**Excerpted data**
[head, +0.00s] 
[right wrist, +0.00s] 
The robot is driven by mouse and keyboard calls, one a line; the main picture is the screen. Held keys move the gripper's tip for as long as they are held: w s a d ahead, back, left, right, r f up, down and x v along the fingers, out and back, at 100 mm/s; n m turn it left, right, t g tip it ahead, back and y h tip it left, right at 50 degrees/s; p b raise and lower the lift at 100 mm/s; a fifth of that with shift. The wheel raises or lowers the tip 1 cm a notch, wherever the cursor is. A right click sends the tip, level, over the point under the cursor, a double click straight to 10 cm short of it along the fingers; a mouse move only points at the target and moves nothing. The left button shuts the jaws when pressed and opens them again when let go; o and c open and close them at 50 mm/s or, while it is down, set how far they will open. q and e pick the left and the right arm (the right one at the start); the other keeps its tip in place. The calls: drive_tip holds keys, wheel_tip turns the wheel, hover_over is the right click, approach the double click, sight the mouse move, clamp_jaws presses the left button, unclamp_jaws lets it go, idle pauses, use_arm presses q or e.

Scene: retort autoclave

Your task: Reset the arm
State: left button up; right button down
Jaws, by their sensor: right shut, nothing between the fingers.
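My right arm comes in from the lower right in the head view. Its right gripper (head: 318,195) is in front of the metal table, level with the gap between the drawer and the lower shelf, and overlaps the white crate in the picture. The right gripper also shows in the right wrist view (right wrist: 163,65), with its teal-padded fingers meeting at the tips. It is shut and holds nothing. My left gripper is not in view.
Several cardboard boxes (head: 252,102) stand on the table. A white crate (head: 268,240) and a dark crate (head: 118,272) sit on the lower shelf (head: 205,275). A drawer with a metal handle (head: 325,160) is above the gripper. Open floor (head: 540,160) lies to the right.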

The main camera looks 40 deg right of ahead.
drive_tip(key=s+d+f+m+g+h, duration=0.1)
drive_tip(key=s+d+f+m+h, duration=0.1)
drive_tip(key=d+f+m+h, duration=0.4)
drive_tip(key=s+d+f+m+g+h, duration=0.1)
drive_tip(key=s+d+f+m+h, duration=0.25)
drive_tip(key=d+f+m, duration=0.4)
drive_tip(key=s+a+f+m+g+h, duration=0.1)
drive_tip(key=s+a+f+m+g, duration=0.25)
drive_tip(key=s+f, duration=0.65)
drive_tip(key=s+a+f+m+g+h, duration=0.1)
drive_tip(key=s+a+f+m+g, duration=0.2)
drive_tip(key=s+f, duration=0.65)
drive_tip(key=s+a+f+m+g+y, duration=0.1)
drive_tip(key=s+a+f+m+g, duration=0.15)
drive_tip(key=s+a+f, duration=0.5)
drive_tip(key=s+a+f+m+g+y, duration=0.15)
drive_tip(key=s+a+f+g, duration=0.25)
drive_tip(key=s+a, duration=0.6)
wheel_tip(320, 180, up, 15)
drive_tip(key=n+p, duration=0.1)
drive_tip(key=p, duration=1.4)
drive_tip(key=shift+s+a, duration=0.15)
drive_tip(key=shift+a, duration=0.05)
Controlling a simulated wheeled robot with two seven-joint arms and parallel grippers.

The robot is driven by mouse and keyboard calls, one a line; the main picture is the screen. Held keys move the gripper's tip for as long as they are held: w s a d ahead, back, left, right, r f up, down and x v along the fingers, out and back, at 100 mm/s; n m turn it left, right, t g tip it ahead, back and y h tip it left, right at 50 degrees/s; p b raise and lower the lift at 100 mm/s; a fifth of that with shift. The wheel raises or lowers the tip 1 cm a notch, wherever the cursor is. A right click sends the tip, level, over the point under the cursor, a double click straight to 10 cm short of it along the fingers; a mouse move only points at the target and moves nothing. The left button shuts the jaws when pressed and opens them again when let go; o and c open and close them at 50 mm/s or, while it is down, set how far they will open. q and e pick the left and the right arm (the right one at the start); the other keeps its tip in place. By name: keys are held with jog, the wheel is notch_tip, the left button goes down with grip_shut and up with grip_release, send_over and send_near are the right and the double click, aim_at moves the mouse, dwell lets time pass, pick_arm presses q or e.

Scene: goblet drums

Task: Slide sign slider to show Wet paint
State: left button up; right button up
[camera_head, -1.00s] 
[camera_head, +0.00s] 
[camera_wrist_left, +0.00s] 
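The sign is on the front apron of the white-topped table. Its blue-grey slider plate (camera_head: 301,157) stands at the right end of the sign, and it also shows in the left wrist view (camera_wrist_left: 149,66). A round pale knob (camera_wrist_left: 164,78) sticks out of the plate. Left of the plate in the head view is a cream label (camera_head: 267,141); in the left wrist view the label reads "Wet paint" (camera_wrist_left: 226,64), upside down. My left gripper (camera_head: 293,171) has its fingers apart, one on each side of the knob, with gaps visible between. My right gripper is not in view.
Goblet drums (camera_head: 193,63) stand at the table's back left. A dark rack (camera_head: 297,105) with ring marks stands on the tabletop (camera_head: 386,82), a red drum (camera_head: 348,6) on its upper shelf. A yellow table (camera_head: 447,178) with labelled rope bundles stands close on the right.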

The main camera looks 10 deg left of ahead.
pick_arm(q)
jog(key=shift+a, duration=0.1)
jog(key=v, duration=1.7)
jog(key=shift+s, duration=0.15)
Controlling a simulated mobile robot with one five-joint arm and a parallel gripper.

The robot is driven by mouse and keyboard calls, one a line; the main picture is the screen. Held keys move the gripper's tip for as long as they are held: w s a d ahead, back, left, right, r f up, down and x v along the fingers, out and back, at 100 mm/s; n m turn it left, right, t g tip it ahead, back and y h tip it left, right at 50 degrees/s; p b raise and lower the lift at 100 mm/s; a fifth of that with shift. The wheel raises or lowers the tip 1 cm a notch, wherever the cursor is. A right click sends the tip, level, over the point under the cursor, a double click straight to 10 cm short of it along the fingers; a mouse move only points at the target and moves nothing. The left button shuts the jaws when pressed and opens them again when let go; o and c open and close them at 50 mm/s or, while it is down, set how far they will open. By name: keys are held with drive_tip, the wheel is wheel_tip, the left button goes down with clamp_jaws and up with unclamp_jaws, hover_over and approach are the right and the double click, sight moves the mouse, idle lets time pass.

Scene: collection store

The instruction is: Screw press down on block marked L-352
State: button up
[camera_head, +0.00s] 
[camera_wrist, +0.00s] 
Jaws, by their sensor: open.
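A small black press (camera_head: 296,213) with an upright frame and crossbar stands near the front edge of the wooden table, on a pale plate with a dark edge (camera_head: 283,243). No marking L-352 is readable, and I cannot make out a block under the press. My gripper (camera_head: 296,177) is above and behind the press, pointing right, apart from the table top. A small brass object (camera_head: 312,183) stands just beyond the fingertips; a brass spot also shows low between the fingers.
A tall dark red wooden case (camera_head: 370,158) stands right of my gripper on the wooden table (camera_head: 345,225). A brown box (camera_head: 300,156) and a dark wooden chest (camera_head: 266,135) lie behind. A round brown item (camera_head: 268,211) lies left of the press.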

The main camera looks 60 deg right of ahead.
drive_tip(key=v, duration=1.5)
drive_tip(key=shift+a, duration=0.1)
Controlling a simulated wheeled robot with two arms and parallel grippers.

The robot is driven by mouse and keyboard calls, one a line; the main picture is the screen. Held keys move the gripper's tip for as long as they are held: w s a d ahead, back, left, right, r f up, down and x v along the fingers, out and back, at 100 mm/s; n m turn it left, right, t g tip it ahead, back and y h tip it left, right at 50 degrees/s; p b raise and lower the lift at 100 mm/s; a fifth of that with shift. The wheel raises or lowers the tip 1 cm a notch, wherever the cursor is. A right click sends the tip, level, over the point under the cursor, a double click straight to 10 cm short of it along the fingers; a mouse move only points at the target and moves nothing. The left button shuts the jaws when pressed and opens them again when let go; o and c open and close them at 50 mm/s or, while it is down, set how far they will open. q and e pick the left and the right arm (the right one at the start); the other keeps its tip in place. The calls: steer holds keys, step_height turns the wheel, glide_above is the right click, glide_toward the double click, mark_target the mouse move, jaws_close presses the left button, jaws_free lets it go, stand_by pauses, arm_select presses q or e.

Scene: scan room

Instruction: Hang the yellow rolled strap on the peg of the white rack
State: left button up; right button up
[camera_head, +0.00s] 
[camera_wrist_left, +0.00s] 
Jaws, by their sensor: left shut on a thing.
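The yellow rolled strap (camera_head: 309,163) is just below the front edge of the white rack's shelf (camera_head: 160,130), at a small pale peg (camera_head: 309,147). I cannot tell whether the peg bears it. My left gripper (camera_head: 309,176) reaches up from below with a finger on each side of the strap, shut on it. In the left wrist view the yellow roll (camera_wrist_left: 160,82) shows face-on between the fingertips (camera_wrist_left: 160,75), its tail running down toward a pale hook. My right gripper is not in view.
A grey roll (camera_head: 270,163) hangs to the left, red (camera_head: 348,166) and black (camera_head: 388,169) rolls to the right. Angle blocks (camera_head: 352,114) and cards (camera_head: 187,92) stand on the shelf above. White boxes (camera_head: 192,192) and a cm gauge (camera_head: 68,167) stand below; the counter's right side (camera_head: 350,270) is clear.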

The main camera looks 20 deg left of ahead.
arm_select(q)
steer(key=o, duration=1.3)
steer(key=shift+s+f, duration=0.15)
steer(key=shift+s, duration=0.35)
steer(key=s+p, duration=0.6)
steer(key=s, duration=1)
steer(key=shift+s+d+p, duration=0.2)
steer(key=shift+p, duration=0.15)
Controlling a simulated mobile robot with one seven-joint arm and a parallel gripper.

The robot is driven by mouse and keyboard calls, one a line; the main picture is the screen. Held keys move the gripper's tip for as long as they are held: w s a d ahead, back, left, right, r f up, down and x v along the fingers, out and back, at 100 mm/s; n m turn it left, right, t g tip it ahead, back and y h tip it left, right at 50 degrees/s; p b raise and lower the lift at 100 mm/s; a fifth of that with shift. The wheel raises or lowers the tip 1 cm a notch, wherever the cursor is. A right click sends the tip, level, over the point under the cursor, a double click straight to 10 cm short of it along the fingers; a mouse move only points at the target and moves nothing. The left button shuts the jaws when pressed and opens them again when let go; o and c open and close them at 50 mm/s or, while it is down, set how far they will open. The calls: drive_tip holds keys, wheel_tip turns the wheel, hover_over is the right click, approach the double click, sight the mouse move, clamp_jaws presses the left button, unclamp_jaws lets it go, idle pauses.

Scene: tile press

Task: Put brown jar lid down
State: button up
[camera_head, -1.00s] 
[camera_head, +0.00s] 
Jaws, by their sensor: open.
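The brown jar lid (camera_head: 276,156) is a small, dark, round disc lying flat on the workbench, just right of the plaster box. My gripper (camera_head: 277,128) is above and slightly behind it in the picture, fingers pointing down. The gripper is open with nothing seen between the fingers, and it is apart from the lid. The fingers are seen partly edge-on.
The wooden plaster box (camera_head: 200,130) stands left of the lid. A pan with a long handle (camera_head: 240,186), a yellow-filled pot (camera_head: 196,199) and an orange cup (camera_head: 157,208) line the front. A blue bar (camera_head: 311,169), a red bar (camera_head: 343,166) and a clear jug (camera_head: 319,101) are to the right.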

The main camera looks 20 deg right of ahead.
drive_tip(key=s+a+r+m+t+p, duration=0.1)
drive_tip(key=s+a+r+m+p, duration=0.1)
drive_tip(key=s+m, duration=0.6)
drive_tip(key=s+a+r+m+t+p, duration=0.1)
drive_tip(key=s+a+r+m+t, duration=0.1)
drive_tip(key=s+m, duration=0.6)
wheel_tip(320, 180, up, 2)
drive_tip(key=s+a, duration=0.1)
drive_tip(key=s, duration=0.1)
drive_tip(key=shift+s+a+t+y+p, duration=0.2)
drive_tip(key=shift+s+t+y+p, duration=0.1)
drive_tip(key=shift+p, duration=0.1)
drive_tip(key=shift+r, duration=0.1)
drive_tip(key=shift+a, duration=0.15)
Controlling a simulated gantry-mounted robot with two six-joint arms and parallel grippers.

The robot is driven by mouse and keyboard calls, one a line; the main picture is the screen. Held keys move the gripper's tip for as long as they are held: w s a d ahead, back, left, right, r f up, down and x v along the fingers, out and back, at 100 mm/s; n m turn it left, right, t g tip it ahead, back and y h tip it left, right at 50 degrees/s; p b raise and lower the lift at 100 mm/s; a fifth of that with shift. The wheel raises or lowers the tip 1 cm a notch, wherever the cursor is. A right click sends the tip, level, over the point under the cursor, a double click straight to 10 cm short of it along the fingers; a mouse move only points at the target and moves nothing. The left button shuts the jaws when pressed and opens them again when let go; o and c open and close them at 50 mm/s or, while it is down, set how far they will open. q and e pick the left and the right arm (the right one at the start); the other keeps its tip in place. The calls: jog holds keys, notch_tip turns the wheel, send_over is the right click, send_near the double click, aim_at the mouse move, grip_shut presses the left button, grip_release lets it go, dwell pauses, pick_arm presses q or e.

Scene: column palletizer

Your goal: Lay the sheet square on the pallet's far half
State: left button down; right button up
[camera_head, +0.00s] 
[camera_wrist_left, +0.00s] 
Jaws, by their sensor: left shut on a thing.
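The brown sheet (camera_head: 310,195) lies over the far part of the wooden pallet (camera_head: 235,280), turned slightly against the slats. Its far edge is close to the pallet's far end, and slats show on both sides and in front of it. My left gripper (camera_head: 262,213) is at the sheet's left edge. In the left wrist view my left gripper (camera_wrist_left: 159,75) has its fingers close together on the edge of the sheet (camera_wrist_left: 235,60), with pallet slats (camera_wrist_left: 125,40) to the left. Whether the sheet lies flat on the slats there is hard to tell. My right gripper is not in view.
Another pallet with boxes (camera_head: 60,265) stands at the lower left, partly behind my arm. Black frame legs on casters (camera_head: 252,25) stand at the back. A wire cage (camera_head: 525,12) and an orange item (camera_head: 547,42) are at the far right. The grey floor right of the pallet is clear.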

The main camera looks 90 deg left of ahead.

**What to work on**
Only lines with the word "parallel" are wanted, so copy each one from the records.

**The completed task**
Controlling a simulated wheeled robot with two seven-joint arms and parallel grippers.
Controlling a simulated mobile robot with one five-joint arm and a parallel gripper.
Controlling a simulated wheeled robot with two arms and parallel grippers.
Controlling a simulated mobile robot with one seven-joint arm and a parallel gripper.
Controlling a simulated gantry-mounted robot with two six-joint arms and parallel grippers.

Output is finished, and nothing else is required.